[START OF Raw data]
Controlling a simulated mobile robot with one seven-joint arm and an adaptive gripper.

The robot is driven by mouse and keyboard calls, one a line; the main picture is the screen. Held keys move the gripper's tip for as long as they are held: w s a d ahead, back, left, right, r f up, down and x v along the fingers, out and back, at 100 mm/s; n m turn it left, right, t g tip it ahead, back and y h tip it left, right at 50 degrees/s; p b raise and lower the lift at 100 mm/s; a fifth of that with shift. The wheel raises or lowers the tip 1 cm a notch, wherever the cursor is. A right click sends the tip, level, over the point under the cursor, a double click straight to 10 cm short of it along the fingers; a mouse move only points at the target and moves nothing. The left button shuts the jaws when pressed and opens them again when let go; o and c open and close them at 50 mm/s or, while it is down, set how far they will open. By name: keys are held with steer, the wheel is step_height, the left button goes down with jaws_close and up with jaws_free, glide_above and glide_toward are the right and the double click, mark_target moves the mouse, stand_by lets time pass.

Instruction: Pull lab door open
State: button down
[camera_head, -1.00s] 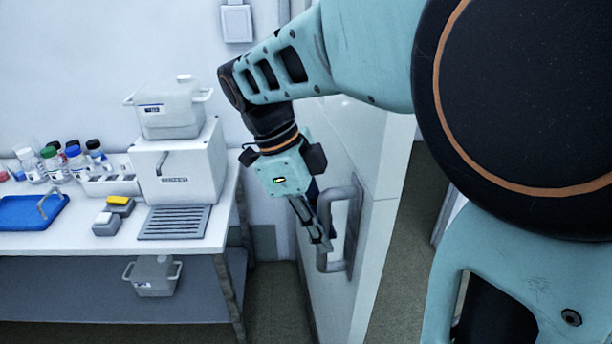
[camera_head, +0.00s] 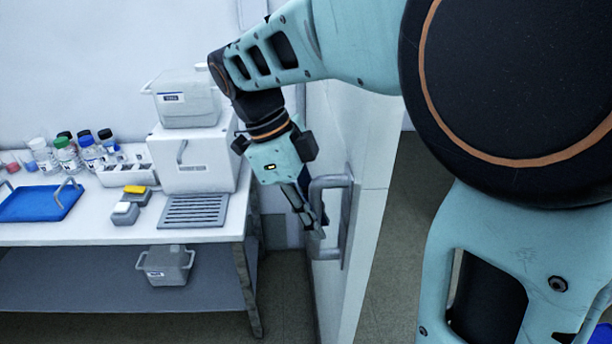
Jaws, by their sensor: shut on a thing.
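The lab door (camera_head: 372,200) is a pale panel standing ajar, seen nearly edge-on right of the bench. Its grey D-shaped handle (camera_head: 329,183) sticks out from the face toward the bench. My gripper (camera_head: 318,232) points down and right from my teal arm, with its fingers at the handle's outer bar. It is shut on the handle. The exact contact of the fingers is partly hidden by the gripper itself.
A white bench (camera_head: 100,232) on the left bears a blue tray (camera_head: 38,203), several bottles, a white box unit (camera_head: 190,165) and a grill plate (camera_head: 190,211). A grey tub (camera_head: 166,265) sits on its lower shelf. Open floor (camera_head: 385,285) shows right of the door's edge.
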[END OF Raw data]
= Task to complete =
Exactly the lines from the one with "Instruction: Pull lab door open" through the one with "[camera_head, +0.00s]" are to be reproduced, and no pictures with them.

= Answer for this exercise =
Instruction: Pull lab door open
State: button down
[camera_head, -1.00s] 
[camera_head, +0.00s] 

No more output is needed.